** start **

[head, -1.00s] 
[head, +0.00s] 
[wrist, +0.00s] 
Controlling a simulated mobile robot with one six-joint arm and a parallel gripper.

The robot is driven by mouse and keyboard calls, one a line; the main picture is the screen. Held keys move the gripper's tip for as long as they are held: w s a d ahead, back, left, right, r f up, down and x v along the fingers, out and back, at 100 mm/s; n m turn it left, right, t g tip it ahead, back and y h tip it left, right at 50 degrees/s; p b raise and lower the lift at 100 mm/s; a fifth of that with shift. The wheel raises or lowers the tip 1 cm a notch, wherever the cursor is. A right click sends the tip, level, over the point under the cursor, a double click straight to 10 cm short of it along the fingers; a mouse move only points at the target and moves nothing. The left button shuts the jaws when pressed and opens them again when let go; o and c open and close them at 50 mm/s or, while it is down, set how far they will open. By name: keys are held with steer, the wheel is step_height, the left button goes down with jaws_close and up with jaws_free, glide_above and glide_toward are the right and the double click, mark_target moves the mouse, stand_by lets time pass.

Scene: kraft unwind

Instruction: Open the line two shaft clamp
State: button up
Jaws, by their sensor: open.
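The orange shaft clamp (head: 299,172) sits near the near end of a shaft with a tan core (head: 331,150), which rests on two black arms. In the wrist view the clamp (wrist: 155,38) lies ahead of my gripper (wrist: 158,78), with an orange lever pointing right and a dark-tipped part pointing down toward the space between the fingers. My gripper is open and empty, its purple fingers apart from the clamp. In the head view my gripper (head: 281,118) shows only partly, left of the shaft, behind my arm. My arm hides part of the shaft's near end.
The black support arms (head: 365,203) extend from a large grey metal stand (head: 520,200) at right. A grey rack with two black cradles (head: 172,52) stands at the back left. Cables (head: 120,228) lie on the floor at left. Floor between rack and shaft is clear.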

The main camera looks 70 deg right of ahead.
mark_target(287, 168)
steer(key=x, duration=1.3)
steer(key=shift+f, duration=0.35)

** end **

[Written instruction]
Exactly as they stand, set down the lines from the top of the data through the line with "Controlling a simulated".

[Solution to this problem]
[head, -1.00s] 
[head, +0.00s] 
[wrist, +0.00s] 
Controlling a simulated mobile robot with one six-joint arm and a parallel gripper.

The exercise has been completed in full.